Take San Miguel. It announced on May 23 that it expects to hit its $20 billion revenue target for 2015 this year on increased contributions from new acquisitions. In April, it bought a 49% stake in national flag carrier Philippine Airlines. The food and beverage giant’s other acquisitions include Petron, the country’s biggest oil refiner, US giant Exxon Mobil’s refinery and petrol stations in Malaysia, and a third of Manila Electric.

Jollibee is another company that has been growing overseas at a fast clip. It started as a two-branch ice cream parlour in 1975 offering hot meals and sandwiches. It now has 2,469 stores — under various brands — ranging from the Philippines to Qatar. In March, it disclosed to the Philippine Stock Exchange that it had set aside Ps5.8 billion for its 2012 capital investment programme and earmarked half of this budget “to increase its store count by 125 stores in the Philippines and 100 stores in China”.

And ports operator International Container Terminal Services is the sort of corporate champion that Purisima would like the world to hear more about. It reported a net income of $35.4 million during the first three months of the year on the back of growth in volume and revenues, and lower financing charges. This was 24% higher than the $28.5 million net income during the same period in 2011. It has terminals in Manila, Brazil, Poland, Ecuador, Madagascar and China — a truly global company.

Opportunity knocks
“Asean is home to the second-largest population in Asia — and the youngest,” pointed out Purisima. “There is a lot of opportunity here, but with it comes expanded responsibility.”

That means companies below the top tier are going to have to step-up their game in corporate governance and understanding of not just the regulatory requirements in the Philippines but globally as well, said Purisima.

This, of course, has been Purisima’s mantra — and President Benigno Aquino’s —for some time. They preach good corporate governance and have promised to reduce graft and corruption.
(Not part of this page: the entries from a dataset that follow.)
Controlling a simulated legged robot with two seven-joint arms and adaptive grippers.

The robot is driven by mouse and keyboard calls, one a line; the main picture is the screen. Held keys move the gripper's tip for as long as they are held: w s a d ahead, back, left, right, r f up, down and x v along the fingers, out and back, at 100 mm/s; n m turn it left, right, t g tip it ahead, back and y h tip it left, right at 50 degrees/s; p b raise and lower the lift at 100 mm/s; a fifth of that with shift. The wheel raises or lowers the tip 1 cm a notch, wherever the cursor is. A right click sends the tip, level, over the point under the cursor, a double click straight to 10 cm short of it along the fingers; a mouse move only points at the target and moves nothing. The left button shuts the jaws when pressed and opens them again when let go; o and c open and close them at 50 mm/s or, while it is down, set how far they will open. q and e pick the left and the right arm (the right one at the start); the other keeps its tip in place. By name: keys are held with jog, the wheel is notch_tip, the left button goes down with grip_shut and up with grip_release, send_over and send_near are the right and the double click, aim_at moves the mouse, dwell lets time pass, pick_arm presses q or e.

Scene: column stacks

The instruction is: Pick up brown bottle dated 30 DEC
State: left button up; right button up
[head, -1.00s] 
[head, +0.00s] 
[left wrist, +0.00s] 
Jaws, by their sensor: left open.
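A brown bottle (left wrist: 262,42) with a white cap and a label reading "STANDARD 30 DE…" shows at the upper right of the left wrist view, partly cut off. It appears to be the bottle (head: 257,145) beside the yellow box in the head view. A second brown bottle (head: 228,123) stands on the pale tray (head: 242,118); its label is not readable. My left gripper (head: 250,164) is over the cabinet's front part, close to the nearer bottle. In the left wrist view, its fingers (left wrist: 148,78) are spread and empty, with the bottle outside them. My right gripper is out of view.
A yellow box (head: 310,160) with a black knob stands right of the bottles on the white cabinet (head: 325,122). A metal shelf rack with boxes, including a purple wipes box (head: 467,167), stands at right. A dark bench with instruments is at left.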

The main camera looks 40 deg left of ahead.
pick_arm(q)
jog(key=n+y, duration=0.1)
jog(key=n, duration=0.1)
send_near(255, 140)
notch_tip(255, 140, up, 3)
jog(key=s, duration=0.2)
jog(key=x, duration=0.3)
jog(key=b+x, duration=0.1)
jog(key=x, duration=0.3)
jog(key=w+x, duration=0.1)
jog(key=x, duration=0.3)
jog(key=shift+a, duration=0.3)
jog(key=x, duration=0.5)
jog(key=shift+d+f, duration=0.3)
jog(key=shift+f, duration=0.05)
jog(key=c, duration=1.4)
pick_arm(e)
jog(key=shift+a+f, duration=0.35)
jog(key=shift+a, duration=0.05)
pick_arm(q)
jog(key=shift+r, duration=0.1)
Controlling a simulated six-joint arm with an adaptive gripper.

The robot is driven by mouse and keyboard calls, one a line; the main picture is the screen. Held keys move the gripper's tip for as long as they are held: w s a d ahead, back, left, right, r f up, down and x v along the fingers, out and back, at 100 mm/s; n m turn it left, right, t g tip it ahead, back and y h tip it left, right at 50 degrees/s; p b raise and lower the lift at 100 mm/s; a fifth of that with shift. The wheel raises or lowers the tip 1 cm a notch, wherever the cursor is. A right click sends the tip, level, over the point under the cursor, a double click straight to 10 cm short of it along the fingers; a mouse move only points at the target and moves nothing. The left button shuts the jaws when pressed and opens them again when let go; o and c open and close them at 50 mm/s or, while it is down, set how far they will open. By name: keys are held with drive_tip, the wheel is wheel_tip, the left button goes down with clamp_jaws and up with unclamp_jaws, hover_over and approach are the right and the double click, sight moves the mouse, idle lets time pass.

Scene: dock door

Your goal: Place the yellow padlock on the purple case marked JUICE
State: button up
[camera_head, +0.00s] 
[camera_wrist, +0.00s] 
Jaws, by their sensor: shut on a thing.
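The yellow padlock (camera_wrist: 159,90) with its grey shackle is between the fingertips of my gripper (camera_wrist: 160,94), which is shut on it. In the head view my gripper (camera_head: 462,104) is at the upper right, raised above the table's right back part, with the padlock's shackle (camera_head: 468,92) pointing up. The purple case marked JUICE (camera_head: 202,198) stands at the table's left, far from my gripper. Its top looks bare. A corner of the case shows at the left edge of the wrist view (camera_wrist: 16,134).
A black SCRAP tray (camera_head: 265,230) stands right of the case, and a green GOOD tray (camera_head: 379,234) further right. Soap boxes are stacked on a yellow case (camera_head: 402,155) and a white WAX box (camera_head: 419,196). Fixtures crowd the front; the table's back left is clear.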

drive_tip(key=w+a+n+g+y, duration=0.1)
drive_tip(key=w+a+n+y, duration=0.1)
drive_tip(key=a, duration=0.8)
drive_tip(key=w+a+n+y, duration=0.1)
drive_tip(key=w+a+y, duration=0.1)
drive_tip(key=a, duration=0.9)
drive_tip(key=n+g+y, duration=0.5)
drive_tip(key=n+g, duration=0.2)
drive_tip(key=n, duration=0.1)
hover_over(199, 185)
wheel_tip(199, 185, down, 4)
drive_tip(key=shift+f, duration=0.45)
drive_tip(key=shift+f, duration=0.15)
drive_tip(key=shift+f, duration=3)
The recent decision by the Philippines Senate to dismiss the chief of the country’s Supreme Court for hiding millions of dollars in assets is one example of the two-year anti-corruption campaign’s efforts.

At the Asian Development Bank board of governors meeting held in Manila during early May, Aquino said in a speech: “[These efforts] have boosted confidence in our country, restored the citizenry’s morale and are reaping dividends on the economic front. Investors and Filipinos alike are seeing what is happening.”

Purisima said evidence that this is paying off could be found in the nation’s cost of borrowing. In January, the Republic of the Philippines priced a $1.5 billion 25-year global bond at the lowest coupon it has ever achieved for a long-dated bond.

“We finally have a president who walks the talk of better governance; now we need this to be sustained beyond just one term,” said Purisima, in an obvious campaign pitch.

But his point is fair: the more the Philippines gets the word out that it means business about good corporate governance, the better it is for the nation — and, by extension, the region. Asean Exchanges will help the Philippines. But good corporate leaders from the Philippines will also help Asean Exchanges.